Instruction: From the first line of the data below through the line holding "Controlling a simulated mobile", output each line exactly and leave the pictures out.

Recorded data:

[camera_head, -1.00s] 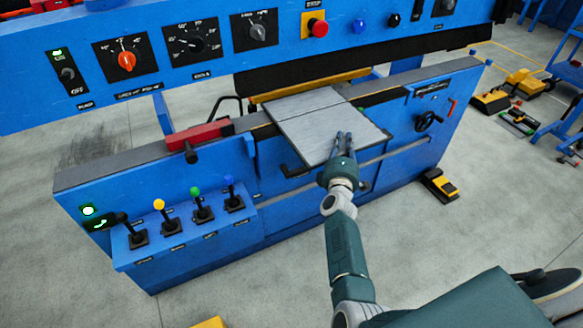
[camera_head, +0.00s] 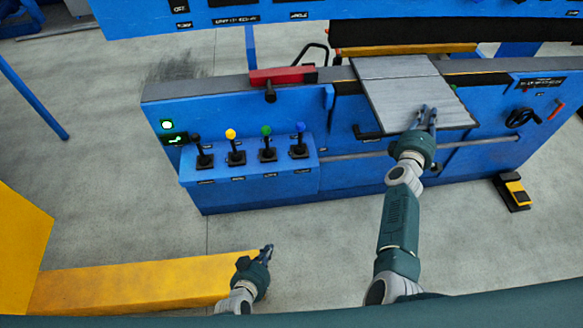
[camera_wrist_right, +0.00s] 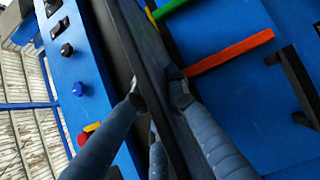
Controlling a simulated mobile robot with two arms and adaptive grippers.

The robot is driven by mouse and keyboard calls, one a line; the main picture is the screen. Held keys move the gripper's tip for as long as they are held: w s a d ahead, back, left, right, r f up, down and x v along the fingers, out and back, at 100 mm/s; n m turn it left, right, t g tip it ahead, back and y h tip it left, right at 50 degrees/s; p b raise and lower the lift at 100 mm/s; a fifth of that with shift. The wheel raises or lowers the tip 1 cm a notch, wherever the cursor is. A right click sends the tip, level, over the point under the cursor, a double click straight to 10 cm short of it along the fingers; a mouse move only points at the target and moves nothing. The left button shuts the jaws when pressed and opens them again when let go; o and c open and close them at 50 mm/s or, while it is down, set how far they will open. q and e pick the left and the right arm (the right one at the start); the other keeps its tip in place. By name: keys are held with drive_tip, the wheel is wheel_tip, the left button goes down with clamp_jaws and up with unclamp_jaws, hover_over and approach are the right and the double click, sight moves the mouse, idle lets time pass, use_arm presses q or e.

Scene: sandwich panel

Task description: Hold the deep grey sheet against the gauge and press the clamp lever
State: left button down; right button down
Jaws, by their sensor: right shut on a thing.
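The grey sheet (camera_head: 395,93) lies across the top of the blue machine, its near end sticking out over the front. My right gripper (camera_head: 424,118) is shut on its near edge. In the right wrist view the fingers sit on both sides of the dark sheet (camera_wrist_right: 165,85), seen almost edge-on. A yellow bar (camera_head: 405,49) lies behind the sheet; I cannot tell whether it is the gauge or whether they touch. Levers with black, yellow, green and blue knobs (camera_head: 268,142) stand on the front panel; their labels are unreadable. My left gripper (camera_head: 265,254) is low in front, apart from them.
A red block with a dark handle (camera_head: 282,76) sits on the machine top, left of the sheet. A handwheel (camera_head: 521,117) is at the right. A yellow pedal (camera_head: 514,192) stands on the floor. A long yellow object (camera_head: 140,285) lies at the lower left.

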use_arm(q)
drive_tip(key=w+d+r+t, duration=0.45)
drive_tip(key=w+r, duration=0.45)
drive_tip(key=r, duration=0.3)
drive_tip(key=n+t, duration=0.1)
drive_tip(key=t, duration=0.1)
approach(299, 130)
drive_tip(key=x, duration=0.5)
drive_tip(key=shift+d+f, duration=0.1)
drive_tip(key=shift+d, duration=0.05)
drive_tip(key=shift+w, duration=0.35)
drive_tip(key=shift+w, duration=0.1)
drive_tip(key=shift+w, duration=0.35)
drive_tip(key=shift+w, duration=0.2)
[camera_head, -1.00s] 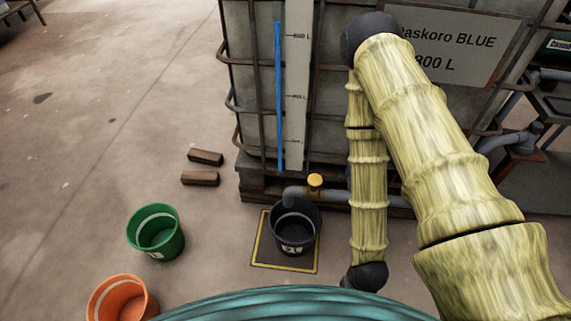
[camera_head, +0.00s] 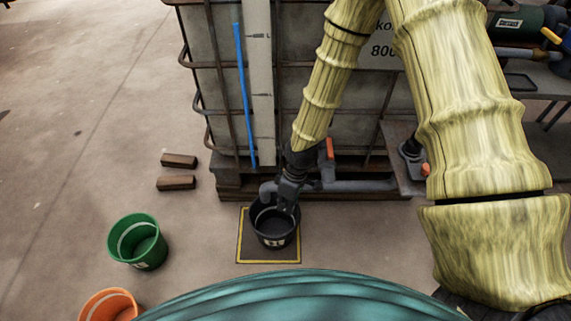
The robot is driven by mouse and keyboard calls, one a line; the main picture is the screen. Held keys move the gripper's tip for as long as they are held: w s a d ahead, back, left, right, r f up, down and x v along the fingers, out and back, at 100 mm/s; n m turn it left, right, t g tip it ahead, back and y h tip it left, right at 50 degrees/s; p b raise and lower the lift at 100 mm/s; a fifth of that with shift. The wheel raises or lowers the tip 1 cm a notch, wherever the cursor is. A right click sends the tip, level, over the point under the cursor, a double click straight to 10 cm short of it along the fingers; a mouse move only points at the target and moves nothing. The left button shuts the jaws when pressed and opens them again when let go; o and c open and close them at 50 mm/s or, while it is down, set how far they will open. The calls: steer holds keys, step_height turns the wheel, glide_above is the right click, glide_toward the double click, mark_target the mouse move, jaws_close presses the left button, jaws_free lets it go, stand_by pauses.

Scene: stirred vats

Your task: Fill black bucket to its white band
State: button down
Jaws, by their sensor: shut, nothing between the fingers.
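The black bucket (camera_head: 275,239) stands upright on a dark, yellow-edged mat (camera_head: 240,250) in front of the tank. A pale arc of its white band shows inside the bucket. The inside is dark, and I cannot tell the liquid level. A grey outlet pipe (camera_head: 350,185) runs along the tank's base, with its spout (camera_head: 267,189) at the bucket's back rim. An upright orange handle (camera_head: 330,148) shows above the pipe. My gripper (camera_head: 287,206) is shut and empty, pointing down in front of the spout and overlapping the bucket's back rim in view. It hides part of the pipe.
The caged tank (camera_head: 290,90) has a level scale (camera_head: 260,80) with a blue strip (camera_head: 243,90). A green bucket (camera_head: 150,255) and an orange bucket (camera_head: 105,308) stand at left. Two brown blocks (camera_head: 178,160) lie on the floor.

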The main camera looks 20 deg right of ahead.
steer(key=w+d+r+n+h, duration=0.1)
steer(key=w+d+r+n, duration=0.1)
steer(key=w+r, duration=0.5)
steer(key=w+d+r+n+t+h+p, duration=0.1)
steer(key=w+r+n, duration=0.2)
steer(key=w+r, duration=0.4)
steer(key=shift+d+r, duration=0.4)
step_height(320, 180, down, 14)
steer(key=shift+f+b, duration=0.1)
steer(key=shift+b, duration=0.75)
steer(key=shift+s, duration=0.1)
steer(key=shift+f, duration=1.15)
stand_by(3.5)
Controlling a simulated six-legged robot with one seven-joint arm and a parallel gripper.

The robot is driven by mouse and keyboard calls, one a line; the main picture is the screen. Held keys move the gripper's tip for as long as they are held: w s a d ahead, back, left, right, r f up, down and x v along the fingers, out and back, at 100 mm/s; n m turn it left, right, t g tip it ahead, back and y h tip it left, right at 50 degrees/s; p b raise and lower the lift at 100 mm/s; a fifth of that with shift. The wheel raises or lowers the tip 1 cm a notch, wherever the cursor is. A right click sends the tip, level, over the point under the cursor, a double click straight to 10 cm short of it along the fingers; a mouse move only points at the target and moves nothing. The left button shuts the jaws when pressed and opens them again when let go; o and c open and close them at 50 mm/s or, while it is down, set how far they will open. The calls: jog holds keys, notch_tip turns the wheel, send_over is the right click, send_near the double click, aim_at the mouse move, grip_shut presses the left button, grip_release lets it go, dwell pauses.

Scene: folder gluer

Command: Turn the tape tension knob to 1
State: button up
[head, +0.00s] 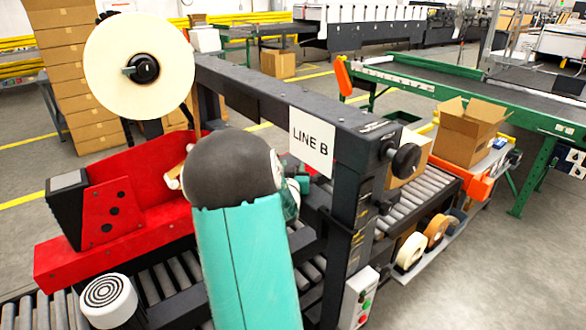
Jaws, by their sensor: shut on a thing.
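No knob with a readable scale or number shows, so I cannot tell which one is the tape tension knob or where it points. A black hub (145,68) with a small lever sits at the centre of the big cream tape roll (110,40). A round black knob (405,160) stands on the right post of the frame.
A dark frame with a "LINE B" sign (311,142) spans the roller conveyor (415,195). A control box with buttons (357,298) is at its lower right. An open carton (469,130) stands on the right. Spare tape rolls (410,252) lie on a low shelf. Open floor lies lower right.

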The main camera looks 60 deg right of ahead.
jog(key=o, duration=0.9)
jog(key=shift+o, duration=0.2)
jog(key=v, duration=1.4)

Finished exercise:
[camera_head, -1.00s] 
[camera_head, +0.00s] 
[camera_wrist_right, +0.00s] 
Controlling a simulated mobile robot with two arms and adaptive grippers.

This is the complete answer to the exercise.